→ **PROVIDED DATA**
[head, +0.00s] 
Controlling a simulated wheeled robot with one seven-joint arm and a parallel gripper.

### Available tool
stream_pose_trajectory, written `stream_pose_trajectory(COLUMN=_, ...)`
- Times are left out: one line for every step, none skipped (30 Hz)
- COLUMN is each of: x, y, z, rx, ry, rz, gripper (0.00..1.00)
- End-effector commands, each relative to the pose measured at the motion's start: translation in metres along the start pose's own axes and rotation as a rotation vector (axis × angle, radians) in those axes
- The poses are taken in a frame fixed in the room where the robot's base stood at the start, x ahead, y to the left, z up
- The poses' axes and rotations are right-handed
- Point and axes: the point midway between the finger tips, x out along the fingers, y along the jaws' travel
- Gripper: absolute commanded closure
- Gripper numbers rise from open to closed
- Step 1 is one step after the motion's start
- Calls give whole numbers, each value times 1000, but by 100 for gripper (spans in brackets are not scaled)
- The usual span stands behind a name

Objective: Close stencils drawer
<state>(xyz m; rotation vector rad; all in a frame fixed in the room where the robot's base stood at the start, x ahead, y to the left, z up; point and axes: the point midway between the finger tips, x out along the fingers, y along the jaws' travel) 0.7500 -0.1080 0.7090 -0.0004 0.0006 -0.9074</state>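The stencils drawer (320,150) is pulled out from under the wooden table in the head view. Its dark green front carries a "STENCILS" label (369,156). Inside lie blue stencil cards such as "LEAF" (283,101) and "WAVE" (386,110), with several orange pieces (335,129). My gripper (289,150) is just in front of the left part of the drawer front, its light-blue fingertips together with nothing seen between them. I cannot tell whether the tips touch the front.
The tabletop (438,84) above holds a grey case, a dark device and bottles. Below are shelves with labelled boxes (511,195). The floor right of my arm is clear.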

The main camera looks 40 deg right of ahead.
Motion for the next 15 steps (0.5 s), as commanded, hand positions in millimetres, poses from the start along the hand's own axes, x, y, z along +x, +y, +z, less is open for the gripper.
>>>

→ **TASK INSTRUCTIONS**
Write the lines again exactly, beginning at the line that has "- Calls give" and stopping after the line that has "Objective: Close stencils drawer"; include no other lines.

→ **ANSWER FOR THE TASK**
- Calls give whole numbers, each value times 1000, but by 100 for gripper (spans in brackets are not scaled)
- The usual span stands behind a name

Objective: Close stencils drawer

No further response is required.